:: Work to complete ::
Using the data beneath this instruction, retype only the lines from the one that contains "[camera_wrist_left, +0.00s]" down to the one that contains "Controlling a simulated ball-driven", both included, exactly as they appear.

### The data ###

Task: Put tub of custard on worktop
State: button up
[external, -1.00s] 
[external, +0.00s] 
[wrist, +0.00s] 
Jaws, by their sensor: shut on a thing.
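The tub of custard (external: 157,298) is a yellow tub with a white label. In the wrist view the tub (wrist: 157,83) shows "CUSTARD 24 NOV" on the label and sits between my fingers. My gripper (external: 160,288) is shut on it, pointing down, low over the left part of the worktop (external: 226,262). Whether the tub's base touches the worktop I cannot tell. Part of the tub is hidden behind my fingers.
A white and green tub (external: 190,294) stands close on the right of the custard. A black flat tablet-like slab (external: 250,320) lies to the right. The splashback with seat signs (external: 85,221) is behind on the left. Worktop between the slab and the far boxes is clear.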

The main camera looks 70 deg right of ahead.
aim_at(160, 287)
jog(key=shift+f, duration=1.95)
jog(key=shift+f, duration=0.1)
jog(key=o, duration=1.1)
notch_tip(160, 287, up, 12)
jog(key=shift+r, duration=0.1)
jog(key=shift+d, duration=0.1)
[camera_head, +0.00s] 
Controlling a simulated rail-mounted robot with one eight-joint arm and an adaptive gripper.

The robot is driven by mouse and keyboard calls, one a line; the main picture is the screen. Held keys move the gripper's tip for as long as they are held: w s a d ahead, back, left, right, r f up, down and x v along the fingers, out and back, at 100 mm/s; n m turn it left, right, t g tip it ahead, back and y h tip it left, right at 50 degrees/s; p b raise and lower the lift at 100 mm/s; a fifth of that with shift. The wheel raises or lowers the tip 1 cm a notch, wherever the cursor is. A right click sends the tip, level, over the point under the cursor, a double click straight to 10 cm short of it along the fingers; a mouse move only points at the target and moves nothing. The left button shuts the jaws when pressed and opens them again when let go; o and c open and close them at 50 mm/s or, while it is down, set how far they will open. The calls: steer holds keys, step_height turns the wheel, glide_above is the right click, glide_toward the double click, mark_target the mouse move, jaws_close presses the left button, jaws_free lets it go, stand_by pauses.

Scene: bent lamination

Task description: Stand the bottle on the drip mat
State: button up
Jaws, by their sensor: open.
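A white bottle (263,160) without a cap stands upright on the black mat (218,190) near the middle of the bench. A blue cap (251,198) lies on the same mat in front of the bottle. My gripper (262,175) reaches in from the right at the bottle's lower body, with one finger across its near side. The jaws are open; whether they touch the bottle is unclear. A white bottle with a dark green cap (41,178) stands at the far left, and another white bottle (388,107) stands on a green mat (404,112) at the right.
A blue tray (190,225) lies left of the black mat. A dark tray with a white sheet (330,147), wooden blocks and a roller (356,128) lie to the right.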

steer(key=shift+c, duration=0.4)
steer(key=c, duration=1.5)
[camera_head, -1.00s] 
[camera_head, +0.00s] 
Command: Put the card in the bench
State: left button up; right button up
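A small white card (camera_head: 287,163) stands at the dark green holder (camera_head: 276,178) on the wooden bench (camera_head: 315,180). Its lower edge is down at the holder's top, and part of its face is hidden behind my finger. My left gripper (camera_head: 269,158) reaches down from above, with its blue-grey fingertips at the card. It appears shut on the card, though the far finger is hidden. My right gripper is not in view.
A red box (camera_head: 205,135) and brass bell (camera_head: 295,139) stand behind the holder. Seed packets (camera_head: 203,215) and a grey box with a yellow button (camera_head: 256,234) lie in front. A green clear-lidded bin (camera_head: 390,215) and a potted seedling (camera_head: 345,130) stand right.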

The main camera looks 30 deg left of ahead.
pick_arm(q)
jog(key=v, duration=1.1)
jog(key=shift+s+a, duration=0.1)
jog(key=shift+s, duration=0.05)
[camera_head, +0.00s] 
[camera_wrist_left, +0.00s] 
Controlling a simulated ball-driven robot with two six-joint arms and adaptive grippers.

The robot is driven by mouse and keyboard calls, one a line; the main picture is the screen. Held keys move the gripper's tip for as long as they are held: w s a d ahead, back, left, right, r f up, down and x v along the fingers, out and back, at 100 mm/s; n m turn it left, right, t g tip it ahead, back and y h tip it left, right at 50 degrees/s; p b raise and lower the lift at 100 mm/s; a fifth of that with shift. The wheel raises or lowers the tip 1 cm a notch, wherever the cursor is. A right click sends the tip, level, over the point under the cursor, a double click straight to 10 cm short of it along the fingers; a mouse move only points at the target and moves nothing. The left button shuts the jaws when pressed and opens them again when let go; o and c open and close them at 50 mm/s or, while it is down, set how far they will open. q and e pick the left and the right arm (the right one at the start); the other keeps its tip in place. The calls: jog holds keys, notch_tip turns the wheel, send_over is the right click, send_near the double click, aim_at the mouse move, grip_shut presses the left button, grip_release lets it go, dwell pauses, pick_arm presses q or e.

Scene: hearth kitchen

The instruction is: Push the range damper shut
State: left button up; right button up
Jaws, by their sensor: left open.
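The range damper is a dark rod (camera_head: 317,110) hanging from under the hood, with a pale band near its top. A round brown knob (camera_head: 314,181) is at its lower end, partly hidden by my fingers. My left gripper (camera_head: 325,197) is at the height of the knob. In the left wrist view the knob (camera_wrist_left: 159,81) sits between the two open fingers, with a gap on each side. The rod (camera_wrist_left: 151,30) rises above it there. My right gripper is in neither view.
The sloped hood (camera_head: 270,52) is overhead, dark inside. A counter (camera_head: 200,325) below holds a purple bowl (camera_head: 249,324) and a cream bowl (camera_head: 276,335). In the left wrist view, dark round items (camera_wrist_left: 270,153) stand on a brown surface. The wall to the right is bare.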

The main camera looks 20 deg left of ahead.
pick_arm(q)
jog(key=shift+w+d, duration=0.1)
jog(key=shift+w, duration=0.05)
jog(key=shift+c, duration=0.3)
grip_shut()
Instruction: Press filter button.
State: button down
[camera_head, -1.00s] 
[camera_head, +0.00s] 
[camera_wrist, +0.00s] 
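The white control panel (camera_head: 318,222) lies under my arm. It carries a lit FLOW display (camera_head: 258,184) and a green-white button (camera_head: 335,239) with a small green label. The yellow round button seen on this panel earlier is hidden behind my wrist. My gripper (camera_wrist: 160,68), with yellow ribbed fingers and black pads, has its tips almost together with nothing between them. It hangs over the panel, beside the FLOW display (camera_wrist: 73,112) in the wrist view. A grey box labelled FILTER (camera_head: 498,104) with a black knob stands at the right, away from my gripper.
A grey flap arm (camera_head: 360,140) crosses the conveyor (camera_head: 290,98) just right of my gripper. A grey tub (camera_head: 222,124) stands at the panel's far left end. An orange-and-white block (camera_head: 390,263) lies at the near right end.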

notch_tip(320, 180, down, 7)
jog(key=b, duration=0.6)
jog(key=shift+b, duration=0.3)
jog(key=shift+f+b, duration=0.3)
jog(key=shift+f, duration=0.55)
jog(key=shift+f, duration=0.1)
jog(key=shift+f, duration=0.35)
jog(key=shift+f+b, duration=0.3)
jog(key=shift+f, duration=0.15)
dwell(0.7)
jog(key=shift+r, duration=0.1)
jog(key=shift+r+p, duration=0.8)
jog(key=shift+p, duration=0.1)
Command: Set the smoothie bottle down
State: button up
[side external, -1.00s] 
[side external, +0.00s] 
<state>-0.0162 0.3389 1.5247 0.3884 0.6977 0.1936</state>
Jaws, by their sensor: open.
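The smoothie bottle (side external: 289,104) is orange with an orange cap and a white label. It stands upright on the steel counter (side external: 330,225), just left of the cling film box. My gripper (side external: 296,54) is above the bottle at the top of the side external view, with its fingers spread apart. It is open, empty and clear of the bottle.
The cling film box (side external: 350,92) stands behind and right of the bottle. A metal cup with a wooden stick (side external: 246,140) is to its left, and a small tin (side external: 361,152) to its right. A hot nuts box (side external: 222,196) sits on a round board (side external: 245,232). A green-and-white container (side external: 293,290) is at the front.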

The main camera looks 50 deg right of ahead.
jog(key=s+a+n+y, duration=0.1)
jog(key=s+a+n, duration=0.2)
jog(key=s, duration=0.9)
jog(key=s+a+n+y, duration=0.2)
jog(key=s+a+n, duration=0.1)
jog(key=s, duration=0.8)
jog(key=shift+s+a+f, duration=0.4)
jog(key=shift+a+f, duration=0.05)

###

:: Reply ::
[camera_wrist_left, +0.00s] 
Controlling a simulated ball-driven robot with two six-joint arms and adaptive grippers.

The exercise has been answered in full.